# [WORK TO DO]
The material below holds pictures; leave them out and reproduce exactly the lines from the one with "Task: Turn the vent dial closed" through the one with "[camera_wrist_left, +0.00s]", inclusive.

# [GIVEN INFORMATION]
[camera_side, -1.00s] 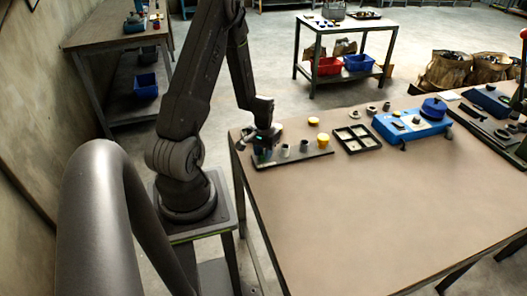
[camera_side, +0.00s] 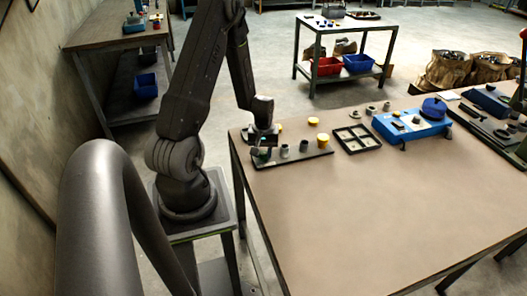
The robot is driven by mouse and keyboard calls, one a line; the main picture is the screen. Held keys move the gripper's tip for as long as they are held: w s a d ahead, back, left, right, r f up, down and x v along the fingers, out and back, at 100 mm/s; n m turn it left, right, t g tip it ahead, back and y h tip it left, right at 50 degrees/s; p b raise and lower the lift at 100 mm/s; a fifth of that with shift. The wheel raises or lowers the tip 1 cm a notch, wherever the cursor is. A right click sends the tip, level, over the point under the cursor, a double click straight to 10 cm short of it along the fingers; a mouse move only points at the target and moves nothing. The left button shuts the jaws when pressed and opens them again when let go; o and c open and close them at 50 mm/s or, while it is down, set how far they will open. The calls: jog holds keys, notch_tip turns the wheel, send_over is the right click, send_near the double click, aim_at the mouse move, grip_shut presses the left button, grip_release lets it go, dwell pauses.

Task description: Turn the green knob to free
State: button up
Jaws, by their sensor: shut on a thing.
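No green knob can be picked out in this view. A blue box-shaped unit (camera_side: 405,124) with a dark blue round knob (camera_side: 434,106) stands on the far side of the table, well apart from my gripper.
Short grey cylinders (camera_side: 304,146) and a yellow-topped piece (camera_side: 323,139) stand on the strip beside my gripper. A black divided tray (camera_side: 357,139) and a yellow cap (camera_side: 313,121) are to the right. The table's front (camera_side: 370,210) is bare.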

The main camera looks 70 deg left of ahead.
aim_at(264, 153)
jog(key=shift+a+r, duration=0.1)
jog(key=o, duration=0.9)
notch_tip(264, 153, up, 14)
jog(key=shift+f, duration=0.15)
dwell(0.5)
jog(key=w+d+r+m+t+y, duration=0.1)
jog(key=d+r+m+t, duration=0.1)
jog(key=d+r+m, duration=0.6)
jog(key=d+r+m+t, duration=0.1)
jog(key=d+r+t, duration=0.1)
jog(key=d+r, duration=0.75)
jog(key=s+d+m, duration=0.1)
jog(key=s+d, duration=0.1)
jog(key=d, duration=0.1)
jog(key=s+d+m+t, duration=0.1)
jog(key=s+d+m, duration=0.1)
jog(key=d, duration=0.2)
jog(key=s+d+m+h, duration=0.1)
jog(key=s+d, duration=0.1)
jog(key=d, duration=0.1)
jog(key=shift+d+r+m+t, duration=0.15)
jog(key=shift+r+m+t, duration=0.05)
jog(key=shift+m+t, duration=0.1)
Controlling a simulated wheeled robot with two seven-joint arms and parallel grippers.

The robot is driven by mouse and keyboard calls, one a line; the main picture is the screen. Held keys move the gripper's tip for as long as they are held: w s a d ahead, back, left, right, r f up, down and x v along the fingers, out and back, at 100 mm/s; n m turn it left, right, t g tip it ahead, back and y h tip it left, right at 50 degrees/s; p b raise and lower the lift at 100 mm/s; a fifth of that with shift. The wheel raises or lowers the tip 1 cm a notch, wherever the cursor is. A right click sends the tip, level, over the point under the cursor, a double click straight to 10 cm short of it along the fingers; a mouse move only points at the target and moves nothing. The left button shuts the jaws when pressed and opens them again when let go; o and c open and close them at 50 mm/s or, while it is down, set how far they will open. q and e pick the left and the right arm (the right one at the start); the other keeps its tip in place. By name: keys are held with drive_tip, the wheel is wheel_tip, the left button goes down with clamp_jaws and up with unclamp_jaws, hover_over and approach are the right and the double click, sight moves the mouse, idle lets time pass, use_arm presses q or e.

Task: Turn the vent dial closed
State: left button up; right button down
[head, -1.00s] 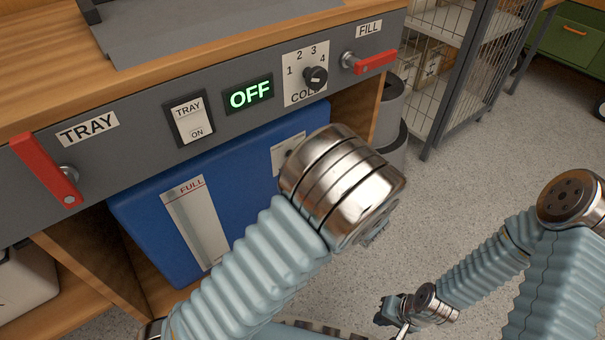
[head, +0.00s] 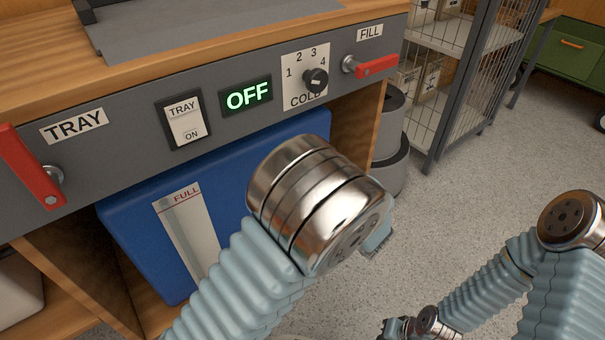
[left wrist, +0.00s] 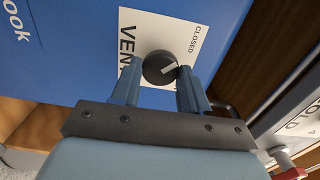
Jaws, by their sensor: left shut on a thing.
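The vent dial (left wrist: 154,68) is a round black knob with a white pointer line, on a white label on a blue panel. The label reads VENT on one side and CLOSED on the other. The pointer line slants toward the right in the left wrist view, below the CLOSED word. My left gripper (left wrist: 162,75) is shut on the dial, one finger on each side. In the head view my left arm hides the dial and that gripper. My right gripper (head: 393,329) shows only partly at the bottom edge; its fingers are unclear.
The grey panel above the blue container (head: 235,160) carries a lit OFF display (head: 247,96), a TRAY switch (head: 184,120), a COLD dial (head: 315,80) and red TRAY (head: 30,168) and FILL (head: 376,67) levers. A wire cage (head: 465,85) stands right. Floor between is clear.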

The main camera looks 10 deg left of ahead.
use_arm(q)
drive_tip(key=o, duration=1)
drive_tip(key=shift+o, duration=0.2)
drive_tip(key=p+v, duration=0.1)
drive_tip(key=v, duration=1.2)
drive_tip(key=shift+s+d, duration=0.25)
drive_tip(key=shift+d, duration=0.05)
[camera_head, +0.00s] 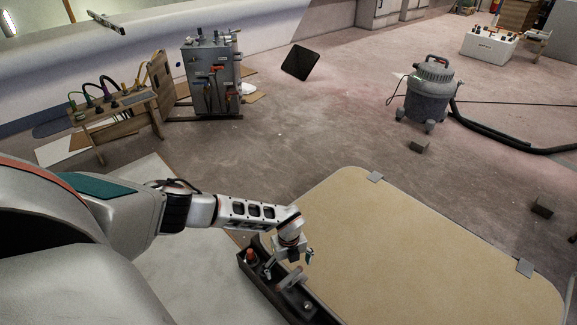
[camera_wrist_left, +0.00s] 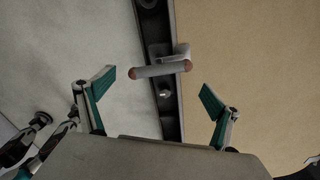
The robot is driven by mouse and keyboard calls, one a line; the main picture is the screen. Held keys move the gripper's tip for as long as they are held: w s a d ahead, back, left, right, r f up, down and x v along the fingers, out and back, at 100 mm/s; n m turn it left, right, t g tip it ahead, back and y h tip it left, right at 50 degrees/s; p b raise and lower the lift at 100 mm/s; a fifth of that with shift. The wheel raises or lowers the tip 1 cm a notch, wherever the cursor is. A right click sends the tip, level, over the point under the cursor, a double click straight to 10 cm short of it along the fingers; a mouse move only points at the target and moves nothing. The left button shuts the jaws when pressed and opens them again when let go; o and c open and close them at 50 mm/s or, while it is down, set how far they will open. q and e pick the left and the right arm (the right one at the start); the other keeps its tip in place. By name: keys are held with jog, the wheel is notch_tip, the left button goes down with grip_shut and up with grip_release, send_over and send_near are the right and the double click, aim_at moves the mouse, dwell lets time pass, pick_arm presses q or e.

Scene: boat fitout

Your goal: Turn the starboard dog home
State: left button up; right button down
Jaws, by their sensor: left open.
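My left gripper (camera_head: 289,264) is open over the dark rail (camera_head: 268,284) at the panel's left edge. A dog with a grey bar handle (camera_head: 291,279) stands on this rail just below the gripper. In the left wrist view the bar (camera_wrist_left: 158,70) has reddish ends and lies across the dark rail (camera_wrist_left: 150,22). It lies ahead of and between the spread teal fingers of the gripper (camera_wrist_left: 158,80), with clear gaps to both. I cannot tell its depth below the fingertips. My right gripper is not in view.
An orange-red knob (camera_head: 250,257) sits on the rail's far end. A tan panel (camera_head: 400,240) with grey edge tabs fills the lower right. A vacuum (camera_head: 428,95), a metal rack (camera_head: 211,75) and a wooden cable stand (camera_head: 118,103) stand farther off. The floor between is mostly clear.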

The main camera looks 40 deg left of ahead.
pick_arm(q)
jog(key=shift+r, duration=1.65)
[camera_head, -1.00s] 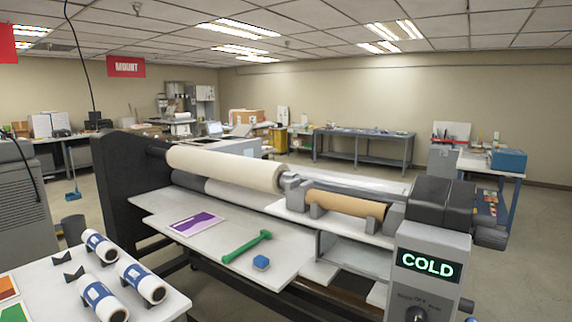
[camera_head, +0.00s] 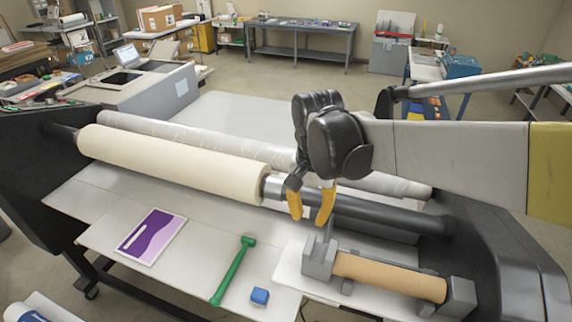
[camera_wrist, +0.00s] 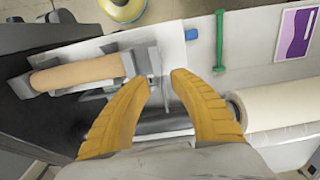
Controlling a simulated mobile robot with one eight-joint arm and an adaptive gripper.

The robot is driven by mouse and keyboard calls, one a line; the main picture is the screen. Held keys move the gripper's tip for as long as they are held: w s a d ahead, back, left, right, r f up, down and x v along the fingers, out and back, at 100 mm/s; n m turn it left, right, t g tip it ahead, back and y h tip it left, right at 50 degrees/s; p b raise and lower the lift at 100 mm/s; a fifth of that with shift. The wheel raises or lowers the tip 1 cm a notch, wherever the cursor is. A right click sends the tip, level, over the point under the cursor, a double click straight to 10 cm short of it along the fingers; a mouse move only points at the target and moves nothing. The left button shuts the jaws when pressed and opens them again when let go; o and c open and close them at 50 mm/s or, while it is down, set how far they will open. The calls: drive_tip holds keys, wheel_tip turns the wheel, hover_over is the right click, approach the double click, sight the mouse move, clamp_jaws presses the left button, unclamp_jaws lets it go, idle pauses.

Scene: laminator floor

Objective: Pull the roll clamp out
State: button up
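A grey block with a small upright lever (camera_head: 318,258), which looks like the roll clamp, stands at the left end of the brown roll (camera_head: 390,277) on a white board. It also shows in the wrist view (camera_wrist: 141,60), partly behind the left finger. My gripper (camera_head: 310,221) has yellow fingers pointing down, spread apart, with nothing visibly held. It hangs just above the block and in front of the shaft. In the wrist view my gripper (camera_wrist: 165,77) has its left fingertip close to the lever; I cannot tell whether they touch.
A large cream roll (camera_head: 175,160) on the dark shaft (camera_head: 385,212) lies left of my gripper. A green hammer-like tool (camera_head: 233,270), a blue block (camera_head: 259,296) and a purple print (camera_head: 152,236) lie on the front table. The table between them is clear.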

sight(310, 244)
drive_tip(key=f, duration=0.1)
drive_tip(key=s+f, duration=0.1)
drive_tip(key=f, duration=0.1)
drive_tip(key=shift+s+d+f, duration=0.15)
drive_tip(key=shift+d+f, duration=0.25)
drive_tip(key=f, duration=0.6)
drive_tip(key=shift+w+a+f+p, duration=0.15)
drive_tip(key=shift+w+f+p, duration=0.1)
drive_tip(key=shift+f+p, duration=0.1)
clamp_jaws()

# [ANSWER FOR THIS EXERCISE]
Task: Turn the vent dial closed
State: left button up; right button down
[head, -1.00s] 
[head, +0.00s] 
[left wrist, +0.00s] 
Jaws, by their sensor: left shut on a thing.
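The vent dial (left wrist: 154,68) is a round black knob with a white pointer line, on a white label on a blue panel. The label reads VENT on one side and CLOSED on the other. The pointer line slants toward the right in the left wrist view, below the CLOSED word. My left gripper (left wrist: 162,75) is shut on the dial, one finger on each side. In the head view my left arm hides the dial and that gripper. My right gripper (head: 393,329) shows only partly at the bottom edge; its fingers are unclear.
The grey panel above the blue container (head: 235,160) carries a lit OFF display (head: 247,96), a TRAY switch (head: 184,120), a COLD dial (head: 315,80) and red TRAY (head: 30,168) and FILL (head: 376,67) levers. A wire cage (head: 465,85) stands right. Floor between is clear.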

The main camera looks 10 deg left of ahead.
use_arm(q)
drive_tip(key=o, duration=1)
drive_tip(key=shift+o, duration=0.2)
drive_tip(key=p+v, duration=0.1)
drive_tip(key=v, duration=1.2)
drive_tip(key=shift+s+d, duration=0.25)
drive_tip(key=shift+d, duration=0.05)
[camera_head, +0.00s] 
[camera_wrist_left, +0.00s] 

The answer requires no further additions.